▶ _Given task_
Report only the number of lines holding "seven".

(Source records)
====

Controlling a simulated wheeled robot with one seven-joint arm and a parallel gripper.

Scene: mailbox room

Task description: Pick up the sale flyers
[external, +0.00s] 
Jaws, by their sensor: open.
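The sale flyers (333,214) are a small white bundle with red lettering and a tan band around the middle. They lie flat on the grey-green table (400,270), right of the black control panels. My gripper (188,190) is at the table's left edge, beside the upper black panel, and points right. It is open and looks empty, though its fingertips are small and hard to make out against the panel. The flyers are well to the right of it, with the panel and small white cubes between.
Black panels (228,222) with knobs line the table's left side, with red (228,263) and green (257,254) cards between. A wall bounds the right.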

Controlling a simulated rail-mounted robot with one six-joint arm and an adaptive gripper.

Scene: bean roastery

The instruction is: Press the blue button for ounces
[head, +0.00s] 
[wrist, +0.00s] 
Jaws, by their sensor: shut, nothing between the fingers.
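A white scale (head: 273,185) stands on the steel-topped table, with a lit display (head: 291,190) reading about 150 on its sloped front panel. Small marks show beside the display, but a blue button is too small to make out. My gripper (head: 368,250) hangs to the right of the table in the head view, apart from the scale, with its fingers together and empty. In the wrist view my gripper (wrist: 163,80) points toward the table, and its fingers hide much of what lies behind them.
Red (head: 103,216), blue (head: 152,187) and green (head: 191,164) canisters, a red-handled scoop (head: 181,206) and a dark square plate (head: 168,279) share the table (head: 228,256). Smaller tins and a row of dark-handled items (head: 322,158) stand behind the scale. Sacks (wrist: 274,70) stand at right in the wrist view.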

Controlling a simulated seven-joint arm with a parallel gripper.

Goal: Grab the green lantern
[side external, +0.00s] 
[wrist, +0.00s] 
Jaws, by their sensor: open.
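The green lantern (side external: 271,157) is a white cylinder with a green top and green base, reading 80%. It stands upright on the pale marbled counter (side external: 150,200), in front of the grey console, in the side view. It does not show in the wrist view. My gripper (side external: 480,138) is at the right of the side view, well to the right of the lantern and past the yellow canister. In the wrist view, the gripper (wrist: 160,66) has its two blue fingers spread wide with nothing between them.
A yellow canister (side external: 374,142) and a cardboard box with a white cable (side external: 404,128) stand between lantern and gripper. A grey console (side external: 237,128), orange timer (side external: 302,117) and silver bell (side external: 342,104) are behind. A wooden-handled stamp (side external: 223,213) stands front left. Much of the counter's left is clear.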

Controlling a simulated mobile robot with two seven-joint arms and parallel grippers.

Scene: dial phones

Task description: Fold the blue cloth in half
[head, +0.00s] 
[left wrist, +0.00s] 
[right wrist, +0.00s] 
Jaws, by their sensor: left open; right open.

====

▶ _Output for this task_
3